The book attempts to cover the latest and greatest from Apple, Inc, the iPad. While it follows the previous format set out by Mr. Pogue it lacks the value of previous titles. Ms. Biersdorfer seems to have taken much from the earlier work entitled: iPod, the Missing Manual. The reasoning is pretty clear. Once you've learned a skill on the older iPod it translates immediately to the iPad. With the possible exception of button placement everything is very similar. Her coverage of the iPod was considerable and here she struggles to define the uniqueness of the iPad over the iPod.

She does cover almost everything the beginning user will need to operate the iPod. If you are totally a novice in regard to Apple's iPods then this may help. I doubt, however, there are that many folks who have not experienced the iPod before purchasing an iPad. Therefore if you have purchased the Missing Manual for the iPod you will find it difficult to justifying purchasing the iPad book.
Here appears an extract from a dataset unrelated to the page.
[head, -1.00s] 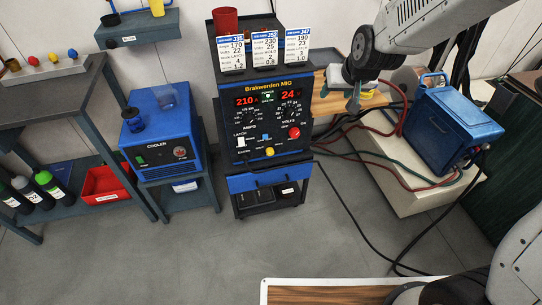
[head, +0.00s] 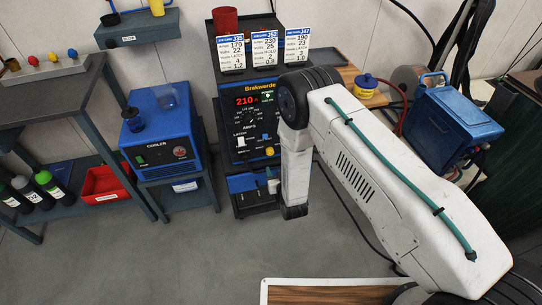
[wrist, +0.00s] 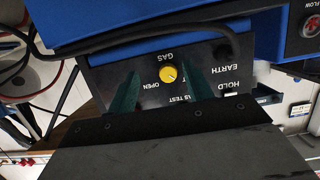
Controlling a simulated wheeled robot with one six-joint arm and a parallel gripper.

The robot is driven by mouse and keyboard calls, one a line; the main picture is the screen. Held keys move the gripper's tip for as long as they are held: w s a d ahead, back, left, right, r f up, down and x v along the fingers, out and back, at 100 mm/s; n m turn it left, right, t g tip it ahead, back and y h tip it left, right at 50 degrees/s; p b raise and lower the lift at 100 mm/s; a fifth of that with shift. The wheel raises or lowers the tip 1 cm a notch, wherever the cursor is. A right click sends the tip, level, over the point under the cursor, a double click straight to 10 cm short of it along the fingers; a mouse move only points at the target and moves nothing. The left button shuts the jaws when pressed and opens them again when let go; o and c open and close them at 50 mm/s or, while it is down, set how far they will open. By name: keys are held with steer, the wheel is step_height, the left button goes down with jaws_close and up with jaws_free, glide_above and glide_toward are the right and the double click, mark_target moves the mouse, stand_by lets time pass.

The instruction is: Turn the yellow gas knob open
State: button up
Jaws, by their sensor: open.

There were opportunities for improvement that could have made this book more productive. The mere mention of supportive programs like HandBrake do not suffice. A small tutorial on use of programs that are integral to fully benefiting from the iPad would have been nice. A section on best applications would have helped. Suggestions on alternatives to Apple accessories would be most useful and help defray the cost of the book too.

Unfortunately, opportunities did slip by and duplication of information from other books were the hallmark of this work. The new knowledge could have been better contained as a website update or pamphlet added to the back of the iPod book. Equally disconcerting the information may prove to be completely out of date by September when Version 4.0 of the software arrives from Apple.